In the mid-1990s, the very idea of a Moodymann record seemed almost impossibly exciting, arousing a stomach-churning feeling of nervous glee spurred on by the consummate mystery around his music. Today, Moodymann (aka Kenny Dixon Jr.) strikes an avuncular, slightly eccentric figure; elusive but undeniably present. He’s sat down for interviews, has a sporadic presence on social media and has even worked with corporate partners, putting on a roller-skating jam for Red Bull Music Academy and collaborating with Carhartt on a bespoke range of clothing.
Back in the mid ’90s, however, when Moodymann’s records started appearing in record shops outside of his native Detroit, we knew almost nothing of this amazing producer, beyond the slices of sample-house heaven that would appear at erratic intervals on our shelves. We gleaned what we could from the records, which were released on his own KDJ label. But even they proved elusive, with tracks running to different lengths on different pressings and coming with a variety of different edits and mixes — apparently, he would later reveal, because financial constraints prevented him from “changing a bunch of labels”. It was fascinating, brilliant and frustrating, all wrapped up in one funkily enigmatic bundle.
That made ‘Silentintroduction,’ a compilation of some of the best early Moodymann tracks released by Carl Craig’s Planet E label in 1997, a godsend for house music lovers. It was the kind of record you almost couldn’t believe you were allowed to own: 10 tracks from the elusive house master that you could buy in your local record store for a reasonable price, take home and enjoy. Even today, more than 20 years on, I still have the notion I’m not really worthy of owning this record.
‘Silentintroduction’ isn’t exactly an artist album; it’s not a long-playing statement that Dixon necessarily intended to make. (For that, fans would have to wait until 1998’s ‘Mahogany Brown’.) And it isn’t a comprehensive guide to those early KDJ years, either. Each Moodymann fan will have their own early favourite tune that wasn’t included on ‘Silentintroduction,’ with mine being the Marvin Gaye elegy ‘Tribute! (To The Soul We Lost).’ And yet ‘Silentintroduction’ remains a near-perfect initiation into one of house music’s most singular talents, one which displays all of Dixon’s incredible mastery of ambience and mood, played out through a shifting web of samples and effects.

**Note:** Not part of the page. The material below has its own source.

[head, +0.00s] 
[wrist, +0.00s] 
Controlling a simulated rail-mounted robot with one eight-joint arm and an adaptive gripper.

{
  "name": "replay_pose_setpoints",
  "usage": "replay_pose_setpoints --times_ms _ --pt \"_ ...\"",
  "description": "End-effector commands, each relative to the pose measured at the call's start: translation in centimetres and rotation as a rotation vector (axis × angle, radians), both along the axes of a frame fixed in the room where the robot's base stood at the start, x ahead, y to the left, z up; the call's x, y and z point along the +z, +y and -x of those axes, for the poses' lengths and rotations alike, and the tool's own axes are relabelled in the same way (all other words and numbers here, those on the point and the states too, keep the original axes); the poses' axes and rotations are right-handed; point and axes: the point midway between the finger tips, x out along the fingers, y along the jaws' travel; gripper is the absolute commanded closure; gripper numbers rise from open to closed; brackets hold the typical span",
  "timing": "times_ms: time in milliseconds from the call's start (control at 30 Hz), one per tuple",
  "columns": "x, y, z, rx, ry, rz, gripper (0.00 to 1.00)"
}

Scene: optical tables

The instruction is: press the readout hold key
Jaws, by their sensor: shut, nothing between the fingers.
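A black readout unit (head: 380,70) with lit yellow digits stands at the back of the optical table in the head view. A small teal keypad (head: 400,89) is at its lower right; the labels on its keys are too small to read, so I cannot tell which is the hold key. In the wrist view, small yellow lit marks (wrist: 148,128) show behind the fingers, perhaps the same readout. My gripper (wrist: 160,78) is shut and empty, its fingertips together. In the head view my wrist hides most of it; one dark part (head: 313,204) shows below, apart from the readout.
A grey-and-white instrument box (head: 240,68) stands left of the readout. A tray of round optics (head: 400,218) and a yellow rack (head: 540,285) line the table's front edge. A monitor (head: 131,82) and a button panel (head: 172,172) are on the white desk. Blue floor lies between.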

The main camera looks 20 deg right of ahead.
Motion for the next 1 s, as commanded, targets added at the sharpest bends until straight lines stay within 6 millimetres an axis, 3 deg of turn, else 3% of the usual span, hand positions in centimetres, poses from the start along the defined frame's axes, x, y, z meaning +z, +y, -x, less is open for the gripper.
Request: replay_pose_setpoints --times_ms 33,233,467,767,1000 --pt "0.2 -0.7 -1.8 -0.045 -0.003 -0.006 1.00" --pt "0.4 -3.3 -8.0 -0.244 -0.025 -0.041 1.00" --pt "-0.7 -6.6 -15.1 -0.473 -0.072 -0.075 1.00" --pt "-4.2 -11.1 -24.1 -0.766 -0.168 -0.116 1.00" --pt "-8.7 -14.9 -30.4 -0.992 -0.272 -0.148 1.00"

Moodymann is one of those incredibly rare musical talents who can make one and one equal three, a producer who wrings more than seems humanly possible out of a small number of basic ingredients. Take ‘I Can’t Kick This Feeling When It Hits,’ Moodymann’s classic 1996 record and track two on this compilation: There’s almost nothing to it. Bar the moody synth and spoken word intro (of which more later), the song consists of little more than samples — very long samples — from Chic’s monster 1978 hit ‘I Want Your Love,’ along with sustained synth wash and various filters.
Somehow, though, Dixon manages to make something new, deep, and entirely classy out of these well-worn ingredients, looping exactly the right parts of Chic’s disco number for maximum efficiency, weaving them in and out of the mix like a digital bandleader. So well does Dixon use his material, in fact, that when one listens to ‘I Want Your Love’ today it sounds almost wasteful, as if Chic have abandoned their magical musical parts after just one use, when so much more could have been wrung out of them.
Dixon pulls off the same trick time and time again on this album, without it ever getting tiring. ‘Music People’ feels like a perfectly judged homage to the lysergic rush of Mass Production’s ‘Welcome To Our World’ (a staple of Tony Humphries’s sets at Club Zanzibar), while ‘Answer Machine’ definitively answers the question of how to use jazz samples in house music. The song is reverent but not overly so, the production ever so slightly askew in the spirit of jazz swing.